The type of farcical morality tale of The Temptation of Saint Anthony leads us to believe that it could have been presented as an interlude during the performance of a more serious play. However, the model, which must be at the source of the multiple versions performed in the innumerable travelling booths or theatres where The Temptation string and rod puppet shows were presented throughout France and Belgium, is unknown.
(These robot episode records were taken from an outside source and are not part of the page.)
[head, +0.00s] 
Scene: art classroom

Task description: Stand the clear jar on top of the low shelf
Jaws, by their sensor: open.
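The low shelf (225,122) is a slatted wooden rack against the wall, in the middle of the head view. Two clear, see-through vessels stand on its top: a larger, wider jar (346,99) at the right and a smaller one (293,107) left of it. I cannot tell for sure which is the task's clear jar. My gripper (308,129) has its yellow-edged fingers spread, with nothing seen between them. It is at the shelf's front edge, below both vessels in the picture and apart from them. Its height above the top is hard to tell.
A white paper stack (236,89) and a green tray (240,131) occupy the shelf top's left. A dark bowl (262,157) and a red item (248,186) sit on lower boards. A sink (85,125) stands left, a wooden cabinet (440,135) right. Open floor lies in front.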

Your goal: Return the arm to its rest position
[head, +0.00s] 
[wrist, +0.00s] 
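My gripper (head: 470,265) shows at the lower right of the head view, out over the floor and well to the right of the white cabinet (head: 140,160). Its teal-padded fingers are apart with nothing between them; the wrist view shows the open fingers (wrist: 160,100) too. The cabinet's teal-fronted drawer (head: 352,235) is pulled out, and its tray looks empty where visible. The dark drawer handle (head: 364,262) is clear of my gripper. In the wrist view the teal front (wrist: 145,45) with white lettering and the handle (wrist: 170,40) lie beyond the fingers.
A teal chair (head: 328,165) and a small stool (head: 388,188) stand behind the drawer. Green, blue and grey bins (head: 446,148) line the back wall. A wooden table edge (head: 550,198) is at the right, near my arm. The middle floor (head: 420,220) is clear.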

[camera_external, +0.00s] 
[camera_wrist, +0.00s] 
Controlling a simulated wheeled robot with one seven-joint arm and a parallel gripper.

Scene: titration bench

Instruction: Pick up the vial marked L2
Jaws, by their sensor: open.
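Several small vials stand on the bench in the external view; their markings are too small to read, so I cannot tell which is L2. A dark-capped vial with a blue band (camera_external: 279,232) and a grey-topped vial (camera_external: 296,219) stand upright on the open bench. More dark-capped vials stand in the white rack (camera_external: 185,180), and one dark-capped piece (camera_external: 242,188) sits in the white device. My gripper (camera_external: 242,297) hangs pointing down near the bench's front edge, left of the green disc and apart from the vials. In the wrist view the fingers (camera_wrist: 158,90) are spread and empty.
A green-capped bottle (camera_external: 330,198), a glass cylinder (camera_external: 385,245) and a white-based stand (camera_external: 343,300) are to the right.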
Gaston Baty gave a compiled version of this in 1939. The play starts with a council of devils. Because Anthony’s prayers are blocking clients from Hell, Pluto sends his troops to tempt him. In the Thebaid (a region of ancient Egypt), Proserpine tries, in vain, to use her charms to seduce Anthony who resists Pluto himself. All the demons then unleash themselves, light the pig’s tail on fire, destroy the hermitage and take Anthony away in their sarabande. An angel then appears who rebuilds the chapel and transforms the Pluto-dragon into a basket of flowers. In apotheosis, Antoine ascends to heaven followed by the pig. The entire account is related with songs composed on ancient tunes. Baty had wondered if Michel Jean Sedaine’s Airs du pot-pourri de la Tentation de saint Antoine (Medley of Tunes from the Temptation of Saint Anthony) could have inspired the puppeteers. However, Sedaine’s composition (c.1750) does not show any indication of key scenes like the burning of the pig’s tail and the demolition of the chapel, both accompanied during theatrical performances by songs that had much more of a folklore nature than his. More likely, it was the puppets that inspired Sedaine.
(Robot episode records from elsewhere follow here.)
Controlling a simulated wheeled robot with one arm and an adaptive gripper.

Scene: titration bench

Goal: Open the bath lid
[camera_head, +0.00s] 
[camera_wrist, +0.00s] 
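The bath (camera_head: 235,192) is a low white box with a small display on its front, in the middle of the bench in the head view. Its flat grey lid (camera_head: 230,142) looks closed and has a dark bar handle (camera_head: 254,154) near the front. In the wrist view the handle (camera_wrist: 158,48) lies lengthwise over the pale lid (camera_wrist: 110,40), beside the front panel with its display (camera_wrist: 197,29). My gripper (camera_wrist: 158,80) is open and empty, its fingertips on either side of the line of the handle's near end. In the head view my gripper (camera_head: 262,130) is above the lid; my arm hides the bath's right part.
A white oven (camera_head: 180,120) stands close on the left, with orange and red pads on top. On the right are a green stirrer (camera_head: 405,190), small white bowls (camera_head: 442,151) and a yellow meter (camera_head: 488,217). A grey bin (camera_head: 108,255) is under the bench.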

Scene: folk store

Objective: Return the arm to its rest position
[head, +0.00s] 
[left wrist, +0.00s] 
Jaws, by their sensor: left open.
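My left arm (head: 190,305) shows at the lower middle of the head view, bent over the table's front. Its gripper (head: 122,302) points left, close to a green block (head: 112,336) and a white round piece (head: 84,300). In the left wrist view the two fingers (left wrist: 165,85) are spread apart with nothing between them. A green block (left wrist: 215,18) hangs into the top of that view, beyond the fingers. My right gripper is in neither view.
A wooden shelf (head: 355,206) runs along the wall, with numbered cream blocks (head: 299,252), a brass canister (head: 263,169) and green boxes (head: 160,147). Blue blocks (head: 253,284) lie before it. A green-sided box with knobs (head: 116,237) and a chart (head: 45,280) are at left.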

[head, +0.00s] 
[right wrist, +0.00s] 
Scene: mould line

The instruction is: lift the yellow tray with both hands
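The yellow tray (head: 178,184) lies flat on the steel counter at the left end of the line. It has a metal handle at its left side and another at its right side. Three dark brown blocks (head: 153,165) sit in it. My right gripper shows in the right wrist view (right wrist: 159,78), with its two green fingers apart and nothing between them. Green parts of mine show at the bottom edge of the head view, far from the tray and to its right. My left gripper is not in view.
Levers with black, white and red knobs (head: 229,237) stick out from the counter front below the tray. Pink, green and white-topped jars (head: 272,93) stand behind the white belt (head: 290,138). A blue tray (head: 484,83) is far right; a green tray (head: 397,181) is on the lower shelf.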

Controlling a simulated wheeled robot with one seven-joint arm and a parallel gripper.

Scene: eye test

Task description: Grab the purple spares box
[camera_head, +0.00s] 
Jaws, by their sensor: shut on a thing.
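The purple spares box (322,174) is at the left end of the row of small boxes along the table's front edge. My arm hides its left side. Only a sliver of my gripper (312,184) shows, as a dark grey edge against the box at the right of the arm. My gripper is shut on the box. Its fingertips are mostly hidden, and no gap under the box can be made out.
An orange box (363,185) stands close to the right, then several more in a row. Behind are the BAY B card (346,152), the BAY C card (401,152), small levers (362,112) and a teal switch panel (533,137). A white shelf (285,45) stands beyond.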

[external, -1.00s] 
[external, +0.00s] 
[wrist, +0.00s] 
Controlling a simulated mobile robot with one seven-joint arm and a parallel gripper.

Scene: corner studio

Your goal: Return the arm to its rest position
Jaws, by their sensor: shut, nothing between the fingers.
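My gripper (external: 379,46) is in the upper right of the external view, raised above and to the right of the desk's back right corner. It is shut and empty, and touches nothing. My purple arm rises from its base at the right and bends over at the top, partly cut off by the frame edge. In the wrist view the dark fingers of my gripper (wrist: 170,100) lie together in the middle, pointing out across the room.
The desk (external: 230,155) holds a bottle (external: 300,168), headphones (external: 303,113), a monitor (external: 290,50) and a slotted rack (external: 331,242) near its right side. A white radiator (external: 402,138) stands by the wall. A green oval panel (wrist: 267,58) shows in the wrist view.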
In any case, The Temptation was already a classic at the very beginning of the 18th century. It was used in shadow theatre since 1791 and extended by the use of image cards (leaves of imageries) from Metz, Épinal and Nancy. In the 19th century, the theme was so popular that the word “tentation” was sometimes used in the sense of “puppet theatre”. In 1888, Henri Rivière produced superb shadows and scenery for the creation of The Temptation at the theatre Le Chat Noir. This vogue disappeared around the time of World War II. However, in 1924, Michel de Ghelderode “recreated” a short Tentation for the Toone repertoire. Using synopses from old puppeteers, Jacques Ancion re-wrote a long version of Tentation, which, since 1976 at the Théâtre Al Botroûle, renders the full glory of the play to Anthony, the troop from Hell and the faithful pig.
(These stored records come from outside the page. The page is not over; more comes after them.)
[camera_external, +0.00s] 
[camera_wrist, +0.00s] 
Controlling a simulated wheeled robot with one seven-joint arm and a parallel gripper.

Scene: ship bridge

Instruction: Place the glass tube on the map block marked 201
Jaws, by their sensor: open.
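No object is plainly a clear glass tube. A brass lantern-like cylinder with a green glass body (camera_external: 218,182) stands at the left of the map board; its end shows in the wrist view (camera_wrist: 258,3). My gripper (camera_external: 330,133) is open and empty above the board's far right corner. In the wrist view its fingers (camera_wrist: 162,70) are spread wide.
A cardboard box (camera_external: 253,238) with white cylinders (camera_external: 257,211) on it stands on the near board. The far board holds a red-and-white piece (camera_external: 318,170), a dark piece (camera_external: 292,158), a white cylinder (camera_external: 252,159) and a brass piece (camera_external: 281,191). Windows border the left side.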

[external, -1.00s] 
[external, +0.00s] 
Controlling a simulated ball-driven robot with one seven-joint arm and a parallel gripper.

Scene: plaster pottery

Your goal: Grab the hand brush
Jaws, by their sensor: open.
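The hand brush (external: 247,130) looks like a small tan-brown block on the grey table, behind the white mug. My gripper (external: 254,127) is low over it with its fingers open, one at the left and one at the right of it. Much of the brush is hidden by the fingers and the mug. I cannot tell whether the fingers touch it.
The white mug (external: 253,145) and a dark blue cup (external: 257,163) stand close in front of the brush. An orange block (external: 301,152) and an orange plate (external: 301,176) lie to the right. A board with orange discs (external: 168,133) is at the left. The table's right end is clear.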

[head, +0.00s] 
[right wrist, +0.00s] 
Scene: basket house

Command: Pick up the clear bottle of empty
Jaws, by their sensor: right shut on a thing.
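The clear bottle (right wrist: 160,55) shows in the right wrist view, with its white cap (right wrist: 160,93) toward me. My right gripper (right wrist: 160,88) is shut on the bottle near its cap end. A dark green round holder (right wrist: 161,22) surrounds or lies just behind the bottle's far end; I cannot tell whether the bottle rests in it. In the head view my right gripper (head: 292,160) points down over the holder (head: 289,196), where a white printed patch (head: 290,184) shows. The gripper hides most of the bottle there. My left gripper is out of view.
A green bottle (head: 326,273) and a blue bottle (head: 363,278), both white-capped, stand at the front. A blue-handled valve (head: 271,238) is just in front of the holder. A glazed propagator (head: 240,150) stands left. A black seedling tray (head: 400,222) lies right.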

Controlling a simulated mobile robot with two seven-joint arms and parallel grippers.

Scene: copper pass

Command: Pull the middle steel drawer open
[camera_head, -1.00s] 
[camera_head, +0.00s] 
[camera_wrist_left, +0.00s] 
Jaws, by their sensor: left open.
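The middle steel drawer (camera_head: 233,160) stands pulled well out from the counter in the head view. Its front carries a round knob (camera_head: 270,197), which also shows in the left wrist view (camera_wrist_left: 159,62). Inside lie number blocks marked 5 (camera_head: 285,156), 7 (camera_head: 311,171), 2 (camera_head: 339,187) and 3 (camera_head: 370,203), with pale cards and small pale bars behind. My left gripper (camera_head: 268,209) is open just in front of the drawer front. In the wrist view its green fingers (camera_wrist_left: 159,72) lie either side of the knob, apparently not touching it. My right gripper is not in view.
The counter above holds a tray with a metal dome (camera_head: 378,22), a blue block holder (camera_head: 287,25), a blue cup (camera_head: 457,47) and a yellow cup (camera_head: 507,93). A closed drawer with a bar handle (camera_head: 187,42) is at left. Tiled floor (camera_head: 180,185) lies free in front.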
With regards to the pig, it was often the case that a live piglet was used during performances, notably at the Liège Fair around 1860. Léopold Bouret, who at his Baraque Saint-Antoine (Saint Anthony Booth), gave a final performance at the 1962 Gilly Fair, stated that: “Once in a while, my wife and I used to buy a piglet. We would bathe him several times a week and give him only our household food to keep him from growing too fast. His ration also included one litre of gin per week.”